Material provided –
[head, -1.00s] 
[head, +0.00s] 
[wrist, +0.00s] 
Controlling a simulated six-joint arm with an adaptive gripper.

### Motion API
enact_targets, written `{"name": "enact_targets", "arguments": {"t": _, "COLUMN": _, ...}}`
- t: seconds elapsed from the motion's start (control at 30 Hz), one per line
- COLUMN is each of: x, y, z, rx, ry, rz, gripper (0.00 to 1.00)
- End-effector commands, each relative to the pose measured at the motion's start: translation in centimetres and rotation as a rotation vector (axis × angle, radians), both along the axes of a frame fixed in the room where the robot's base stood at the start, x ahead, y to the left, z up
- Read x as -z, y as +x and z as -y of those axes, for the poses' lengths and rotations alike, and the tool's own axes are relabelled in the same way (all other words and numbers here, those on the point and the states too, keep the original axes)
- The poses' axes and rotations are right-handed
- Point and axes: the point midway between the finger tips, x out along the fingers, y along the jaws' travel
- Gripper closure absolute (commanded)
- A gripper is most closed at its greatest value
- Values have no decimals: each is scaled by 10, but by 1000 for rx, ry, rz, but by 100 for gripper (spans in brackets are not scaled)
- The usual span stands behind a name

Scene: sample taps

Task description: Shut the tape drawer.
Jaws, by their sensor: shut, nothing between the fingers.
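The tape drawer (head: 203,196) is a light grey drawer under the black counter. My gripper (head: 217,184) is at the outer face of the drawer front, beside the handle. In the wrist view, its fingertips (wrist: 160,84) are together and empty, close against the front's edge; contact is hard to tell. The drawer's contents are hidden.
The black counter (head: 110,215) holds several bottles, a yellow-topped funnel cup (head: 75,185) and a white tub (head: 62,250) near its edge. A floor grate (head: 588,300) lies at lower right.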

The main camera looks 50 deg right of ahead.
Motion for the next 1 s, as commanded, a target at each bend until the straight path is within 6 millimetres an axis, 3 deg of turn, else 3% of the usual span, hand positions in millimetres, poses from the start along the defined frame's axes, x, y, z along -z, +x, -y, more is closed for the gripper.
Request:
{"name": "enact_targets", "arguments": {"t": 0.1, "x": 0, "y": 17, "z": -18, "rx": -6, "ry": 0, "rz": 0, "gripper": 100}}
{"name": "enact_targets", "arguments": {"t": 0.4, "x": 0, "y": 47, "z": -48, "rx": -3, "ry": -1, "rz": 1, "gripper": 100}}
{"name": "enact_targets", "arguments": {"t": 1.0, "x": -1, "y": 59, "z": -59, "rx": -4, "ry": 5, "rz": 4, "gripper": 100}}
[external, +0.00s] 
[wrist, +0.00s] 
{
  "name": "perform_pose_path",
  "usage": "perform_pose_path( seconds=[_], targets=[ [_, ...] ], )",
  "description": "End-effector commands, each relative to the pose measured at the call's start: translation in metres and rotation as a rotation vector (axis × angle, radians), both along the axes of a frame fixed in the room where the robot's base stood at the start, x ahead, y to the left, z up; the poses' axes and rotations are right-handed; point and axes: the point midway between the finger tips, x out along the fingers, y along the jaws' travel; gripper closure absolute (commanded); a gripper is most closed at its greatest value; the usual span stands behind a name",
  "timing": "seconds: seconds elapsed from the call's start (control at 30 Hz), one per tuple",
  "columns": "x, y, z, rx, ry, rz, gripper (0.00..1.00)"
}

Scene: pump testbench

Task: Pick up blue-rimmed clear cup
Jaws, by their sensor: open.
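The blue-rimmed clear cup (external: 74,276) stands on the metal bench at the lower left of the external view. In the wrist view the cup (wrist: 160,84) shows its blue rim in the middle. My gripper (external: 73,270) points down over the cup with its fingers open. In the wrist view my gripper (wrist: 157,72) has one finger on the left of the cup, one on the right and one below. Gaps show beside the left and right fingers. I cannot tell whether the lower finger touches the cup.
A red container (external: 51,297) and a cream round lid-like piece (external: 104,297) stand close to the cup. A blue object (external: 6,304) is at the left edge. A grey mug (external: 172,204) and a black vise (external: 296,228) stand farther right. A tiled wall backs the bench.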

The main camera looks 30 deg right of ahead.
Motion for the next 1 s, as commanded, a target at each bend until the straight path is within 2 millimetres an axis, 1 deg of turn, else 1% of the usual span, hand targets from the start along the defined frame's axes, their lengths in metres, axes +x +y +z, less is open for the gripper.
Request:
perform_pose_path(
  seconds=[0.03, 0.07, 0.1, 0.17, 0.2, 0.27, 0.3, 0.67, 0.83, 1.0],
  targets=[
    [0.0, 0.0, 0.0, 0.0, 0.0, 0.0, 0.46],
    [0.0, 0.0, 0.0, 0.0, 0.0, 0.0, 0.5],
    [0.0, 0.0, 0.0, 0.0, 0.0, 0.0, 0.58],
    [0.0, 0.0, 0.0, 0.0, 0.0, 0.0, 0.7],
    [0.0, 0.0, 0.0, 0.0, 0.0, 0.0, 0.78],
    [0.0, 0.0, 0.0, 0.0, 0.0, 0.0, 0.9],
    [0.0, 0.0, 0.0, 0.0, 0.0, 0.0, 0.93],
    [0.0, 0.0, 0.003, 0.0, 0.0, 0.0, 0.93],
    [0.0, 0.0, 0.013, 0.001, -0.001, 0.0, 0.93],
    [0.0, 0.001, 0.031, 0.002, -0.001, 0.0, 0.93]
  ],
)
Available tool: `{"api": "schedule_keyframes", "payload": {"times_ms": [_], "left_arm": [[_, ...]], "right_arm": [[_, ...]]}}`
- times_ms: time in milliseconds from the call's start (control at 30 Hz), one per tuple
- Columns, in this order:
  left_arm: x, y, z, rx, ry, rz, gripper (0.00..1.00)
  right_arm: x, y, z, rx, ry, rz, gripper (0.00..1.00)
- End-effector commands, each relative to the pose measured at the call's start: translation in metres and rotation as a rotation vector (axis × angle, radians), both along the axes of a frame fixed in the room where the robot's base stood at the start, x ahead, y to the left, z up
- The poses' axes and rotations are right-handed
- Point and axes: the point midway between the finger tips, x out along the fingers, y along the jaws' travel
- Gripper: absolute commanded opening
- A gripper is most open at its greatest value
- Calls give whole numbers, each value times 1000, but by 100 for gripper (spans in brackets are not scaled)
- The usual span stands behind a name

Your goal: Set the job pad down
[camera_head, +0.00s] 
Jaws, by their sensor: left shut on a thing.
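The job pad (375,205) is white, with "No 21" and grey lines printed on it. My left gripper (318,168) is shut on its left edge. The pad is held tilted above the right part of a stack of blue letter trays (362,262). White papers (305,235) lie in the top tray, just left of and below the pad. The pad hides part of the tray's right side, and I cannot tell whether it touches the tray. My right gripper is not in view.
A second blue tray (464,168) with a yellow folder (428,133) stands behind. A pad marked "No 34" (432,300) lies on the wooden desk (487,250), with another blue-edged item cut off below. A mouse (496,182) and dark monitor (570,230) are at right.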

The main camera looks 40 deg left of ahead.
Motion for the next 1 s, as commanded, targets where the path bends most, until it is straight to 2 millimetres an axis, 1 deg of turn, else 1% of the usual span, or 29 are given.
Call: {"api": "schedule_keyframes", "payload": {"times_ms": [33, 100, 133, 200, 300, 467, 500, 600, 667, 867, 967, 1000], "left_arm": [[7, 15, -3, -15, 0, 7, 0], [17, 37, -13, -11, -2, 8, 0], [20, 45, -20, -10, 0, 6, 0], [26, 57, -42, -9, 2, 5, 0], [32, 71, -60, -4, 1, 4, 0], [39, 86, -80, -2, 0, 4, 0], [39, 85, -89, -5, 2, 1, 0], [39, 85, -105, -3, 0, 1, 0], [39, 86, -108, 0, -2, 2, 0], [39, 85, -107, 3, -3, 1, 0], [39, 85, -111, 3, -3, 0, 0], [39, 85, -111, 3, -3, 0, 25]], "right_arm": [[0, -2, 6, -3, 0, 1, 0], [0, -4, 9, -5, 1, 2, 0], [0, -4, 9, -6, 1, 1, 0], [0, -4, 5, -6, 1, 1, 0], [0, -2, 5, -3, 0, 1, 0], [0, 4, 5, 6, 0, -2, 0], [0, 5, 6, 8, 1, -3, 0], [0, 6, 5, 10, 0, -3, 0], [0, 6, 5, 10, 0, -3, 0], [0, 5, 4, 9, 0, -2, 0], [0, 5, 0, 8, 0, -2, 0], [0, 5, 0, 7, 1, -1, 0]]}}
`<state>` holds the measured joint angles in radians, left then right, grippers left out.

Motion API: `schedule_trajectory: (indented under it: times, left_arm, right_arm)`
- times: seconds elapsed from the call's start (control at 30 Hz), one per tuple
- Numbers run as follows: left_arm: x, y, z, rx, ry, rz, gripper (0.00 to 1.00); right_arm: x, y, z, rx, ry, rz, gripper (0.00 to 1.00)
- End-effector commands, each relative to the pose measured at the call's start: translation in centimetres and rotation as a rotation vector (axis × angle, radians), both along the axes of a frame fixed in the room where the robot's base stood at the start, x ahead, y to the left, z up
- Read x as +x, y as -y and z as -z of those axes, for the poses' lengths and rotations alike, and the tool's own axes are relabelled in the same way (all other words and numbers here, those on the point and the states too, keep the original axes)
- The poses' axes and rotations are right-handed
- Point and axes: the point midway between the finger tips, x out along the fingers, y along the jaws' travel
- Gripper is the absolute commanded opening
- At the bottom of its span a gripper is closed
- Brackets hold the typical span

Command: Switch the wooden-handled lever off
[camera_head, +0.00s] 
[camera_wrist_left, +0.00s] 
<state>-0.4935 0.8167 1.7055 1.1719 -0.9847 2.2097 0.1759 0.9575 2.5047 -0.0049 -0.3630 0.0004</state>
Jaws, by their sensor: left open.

The request – Starting at the line that contains "The main camera looks 30 deg right of ahead." and ending at the line that contains "open for the gripper.", retype each line exactly; omit everything outside that range.

Problem solution –
The main camera looks 30 deg right of ahead.
Motion for the next 1 s, as commanded, a target at each bend until the straight path is within 2 millimetres an axis, 1 deg of turn, else 1% of the usual span, hand targets from the start along the defined frame's axes, their lengths in metres, axes +x +y +z, less is open for the gripper.

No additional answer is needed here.